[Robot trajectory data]
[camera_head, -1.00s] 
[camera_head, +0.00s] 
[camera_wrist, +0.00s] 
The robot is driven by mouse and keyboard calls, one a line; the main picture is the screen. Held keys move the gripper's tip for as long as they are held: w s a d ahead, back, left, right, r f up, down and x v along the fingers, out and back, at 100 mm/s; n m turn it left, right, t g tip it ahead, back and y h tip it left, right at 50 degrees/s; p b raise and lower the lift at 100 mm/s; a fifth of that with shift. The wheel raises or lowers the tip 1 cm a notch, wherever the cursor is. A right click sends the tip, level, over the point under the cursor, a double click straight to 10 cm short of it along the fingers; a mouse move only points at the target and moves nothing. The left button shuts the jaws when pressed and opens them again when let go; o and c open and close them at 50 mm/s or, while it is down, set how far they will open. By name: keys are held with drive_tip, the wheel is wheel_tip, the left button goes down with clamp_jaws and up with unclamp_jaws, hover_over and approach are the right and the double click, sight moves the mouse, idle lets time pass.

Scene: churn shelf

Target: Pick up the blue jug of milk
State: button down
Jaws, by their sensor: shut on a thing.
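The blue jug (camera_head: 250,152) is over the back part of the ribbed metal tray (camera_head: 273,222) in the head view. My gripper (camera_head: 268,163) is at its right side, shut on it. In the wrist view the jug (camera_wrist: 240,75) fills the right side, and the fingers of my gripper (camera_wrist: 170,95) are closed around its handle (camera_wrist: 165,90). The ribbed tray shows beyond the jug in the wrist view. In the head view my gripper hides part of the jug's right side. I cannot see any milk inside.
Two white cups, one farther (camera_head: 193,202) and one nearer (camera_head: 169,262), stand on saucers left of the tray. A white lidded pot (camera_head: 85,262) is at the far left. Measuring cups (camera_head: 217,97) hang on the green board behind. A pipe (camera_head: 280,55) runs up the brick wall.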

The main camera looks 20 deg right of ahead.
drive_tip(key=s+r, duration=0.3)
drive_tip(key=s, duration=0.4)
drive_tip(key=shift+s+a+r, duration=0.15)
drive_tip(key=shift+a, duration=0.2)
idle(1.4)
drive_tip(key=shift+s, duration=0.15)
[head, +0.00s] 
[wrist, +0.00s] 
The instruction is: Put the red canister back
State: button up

__Given problem__
Each line from the top of the material above through the line with "[camera_wrist, +0.00s]" must be echoed exactly, and no other line.

__Written response__
[camera_head, -1.00s] 
[camera_head, +0.00s] 
[camera_wrist, +0.00s] 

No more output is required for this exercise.